REVIEW: Someday This Will Be Funny by Lynne Tillman

Someday This Will Be Funny

Lynne Tillman

Red Lemonade

176 pp/$14.95

As with most of the things Lynne Tillman creates, even the title of her new collection, Someday This Will Be Funny, sustains (and even encourages) multiple readings. These are, of course, the words we grimly promise to ourselves in the face of embarrassment, loss and despair — feelings that Tillman’s characters have in spades — in the hope that, one day, our pain will be diminished. But underneath this gloss lurks a deeper recognition of the almost farcical state of the American union of the last ten years. For Someday This Will Be Funny is, in a peculiar sense, a testament to the decade we’ve just exited, a collection undeniably infused with the zeitgeist of an America still reeling from the Bush administration. Tillman’s singular voice and mind induces a certain kind of historical vertigo — if not nostalgic claustrophobia — as it palpably resurrects the malaise of the past decade.

Running the gamut from hope to despair, love to betrayal, the stories in Someday This Will Be Funny share a consistent desire to make sense of a world inundated with media, a world held in thrall to celebrity, power and half-truths. The characters in Tillman’s stories all seem to harbor a suspicion that something terrible is occurring outside elsewhere, somewhere in the periphery of their experiences, but few of them have the strength or the means to translate this ambiguity and innuendo into meaningful action or expression. Instead, the characters turn solipsistic, constantly interrogating themselves, searching for meaning and reassurance amid an unnamable near-existential terror. In a nation inundated by regret and an apathy born of helplessness, these stories are the drowned survivors, floating to the surface full of memory and indiscretion, relics of a fallen civilization remarkably like our own.

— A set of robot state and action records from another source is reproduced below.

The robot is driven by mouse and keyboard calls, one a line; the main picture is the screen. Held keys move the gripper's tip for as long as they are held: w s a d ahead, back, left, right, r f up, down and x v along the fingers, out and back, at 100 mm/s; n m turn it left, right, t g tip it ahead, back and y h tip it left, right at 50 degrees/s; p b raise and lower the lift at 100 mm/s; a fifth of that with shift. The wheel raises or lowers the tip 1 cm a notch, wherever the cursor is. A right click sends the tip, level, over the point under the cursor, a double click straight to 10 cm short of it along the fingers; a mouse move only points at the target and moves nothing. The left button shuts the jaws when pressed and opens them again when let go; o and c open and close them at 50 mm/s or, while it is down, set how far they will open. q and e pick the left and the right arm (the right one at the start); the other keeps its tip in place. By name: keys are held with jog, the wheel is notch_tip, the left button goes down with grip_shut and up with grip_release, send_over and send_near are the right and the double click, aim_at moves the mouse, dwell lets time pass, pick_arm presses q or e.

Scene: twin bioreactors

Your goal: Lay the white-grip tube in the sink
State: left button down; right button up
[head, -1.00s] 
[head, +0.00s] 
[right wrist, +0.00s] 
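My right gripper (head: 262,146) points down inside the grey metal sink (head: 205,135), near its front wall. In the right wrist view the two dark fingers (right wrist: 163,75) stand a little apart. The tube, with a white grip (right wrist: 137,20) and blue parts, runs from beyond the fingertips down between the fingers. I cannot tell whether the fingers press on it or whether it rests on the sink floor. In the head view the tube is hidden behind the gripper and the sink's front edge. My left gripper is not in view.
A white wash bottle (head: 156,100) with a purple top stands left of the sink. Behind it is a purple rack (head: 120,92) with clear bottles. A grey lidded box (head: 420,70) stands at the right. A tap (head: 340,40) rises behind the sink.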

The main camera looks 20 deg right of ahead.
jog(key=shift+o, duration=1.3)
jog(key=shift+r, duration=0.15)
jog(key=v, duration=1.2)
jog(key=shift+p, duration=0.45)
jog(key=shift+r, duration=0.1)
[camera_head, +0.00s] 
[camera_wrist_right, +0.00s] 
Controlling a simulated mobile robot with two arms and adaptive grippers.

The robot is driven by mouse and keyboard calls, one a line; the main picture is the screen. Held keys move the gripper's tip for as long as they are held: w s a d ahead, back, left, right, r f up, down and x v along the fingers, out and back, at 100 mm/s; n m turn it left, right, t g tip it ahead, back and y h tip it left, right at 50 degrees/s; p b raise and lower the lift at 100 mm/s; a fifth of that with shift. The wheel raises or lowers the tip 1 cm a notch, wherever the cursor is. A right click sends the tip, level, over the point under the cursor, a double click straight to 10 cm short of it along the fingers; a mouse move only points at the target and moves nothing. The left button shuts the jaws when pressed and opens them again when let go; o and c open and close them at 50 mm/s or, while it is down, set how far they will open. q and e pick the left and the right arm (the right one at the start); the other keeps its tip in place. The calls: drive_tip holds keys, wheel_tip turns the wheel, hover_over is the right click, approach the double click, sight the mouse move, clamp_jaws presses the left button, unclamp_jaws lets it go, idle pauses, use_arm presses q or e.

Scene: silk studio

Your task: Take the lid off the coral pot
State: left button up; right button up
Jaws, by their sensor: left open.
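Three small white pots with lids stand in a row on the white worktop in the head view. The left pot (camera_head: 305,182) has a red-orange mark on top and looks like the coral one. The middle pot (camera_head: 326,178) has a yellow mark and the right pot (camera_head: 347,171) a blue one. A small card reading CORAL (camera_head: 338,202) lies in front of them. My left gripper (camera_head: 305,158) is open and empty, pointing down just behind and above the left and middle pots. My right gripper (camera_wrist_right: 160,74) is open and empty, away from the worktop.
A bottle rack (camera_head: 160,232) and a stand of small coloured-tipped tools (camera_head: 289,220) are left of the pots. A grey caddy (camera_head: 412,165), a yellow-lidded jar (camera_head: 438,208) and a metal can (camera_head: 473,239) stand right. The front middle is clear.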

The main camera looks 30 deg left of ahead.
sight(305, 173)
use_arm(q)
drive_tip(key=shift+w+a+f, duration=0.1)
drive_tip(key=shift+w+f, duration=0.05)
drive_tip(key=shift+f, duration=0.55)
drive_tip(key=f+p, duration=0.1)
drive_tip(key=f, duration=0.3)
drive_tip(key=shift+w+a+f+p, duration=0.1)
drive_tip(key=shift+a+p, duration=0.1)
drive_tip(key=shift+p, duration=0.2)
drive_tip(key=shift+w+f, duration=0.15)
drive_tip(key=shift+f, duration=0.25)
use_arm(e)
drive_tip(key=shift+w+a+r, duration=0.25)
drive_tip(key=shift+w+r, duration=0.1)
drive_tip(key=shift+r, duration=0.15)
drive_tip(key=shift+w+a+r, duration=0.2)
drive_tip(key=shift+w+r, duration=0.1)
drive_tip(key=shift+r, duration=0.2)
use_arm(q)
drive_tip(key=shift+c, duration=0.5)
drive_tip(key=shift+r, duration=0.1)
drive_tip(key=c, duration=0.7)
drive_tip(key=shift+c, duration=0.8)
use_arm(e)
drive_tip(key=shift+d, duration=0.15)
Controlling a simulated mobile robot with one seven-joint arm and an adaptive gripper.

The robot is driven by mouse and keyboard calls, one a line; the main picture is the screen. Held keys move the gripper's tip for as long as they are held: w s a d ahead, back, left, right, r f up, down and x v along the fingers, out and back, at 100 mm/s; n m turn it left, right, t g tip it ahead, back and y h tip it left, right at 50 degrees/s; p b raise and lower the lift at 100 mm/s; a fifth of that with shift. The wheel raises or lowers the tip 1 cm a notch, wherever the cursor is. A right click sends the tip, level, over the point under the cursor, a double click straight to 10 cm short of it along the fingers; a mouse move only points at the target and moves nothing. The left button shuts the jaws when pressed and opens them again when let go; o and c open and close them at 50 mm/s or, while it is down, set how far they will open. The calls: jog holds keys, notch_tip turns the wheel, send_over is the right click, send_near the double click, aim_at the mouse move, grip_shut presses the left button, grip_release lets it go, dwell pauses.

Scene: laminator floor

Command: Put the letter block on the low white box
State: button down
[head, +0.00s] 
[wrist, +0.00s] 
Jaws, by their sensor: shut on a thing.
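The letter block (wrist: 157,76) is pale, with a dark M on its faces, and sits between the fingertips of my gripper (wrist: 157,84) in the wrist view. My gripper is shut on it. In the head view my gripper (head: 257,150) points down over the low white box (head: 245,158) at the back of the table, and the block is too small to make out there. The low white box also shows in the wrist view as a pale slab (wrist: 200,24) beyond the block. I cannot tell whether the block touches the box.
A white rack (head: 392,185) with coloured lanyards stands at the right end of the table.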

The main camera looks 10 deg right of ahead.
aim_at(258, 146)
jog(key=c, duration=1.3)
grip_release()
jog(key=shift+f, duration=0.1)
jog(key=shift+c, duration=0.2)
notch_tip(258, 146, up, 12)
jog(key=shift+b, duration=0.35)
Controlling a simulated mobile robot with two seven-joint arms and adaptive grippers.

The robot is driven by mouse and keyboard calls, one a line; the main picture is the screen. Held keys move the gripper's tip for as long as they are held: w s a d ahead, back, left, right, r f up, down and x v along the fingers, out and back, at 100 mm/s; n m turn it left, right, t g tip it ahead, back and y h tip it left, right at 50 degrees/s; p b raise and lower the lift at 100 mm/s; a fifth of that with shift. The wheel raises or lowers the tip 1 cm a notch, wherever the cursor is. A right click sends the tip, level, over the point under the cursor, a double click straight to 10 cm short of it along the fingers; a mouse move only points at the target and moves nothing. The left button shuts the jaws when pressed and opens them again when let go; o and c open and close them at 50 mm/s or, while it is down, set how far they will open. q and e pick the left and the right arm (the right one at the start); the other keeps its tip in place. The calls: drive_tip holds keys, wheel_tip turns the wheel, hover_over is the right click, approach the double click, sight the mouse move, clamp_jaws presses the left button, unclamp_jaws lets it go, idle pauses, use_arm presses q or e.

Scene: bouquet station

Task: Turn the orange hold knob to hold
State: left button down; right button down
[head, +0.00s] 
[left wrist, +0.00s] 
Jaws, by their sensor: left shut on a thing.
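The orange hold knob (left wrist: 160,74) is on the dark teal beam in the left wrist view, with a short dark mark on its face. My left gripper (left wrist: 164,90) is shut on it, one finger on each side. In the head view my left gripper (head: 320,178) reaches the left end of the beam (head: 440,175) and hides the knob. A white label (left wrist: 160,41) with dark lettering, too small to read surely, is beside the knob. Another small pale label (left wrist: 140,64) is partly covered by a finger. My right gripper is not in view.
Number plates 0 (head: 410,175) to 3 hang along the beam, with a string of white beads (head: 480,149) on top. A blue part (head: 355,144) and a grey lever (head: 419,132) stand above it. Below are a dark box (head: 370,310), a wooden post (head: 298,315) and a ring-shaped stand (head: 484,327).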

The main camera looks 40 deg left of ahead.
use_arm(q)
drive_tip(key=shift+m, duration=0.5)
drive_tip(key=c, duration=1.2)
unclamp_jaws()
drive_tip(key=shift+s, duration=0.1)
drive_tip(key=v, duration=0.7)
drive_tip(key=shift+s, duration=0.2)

All of this makes Someday This Will Be Funny sound epic in scope, but aside from a few brushes with history — Clarence Thomas, John Lennon, Marvin Gaye and the visages of several ex-presidents are among Tillman’s cast of characters — Someday This Will Be Funny focuses in the common, smaller moments. Pathos springs from things as small as parking tickets; a woman caring for the mourning doves that appear outside her window becomes an ethical dilemma about our responsibilities to the world and the complexities of being a create capable of love. But hidden inside these lives are sentences of startling insight:

There was something to fear about just being alive.

A family’s implicit contract is to keep its secrets.

People often move away from cities and towns when reminiscences create profound debt and mortgage the future.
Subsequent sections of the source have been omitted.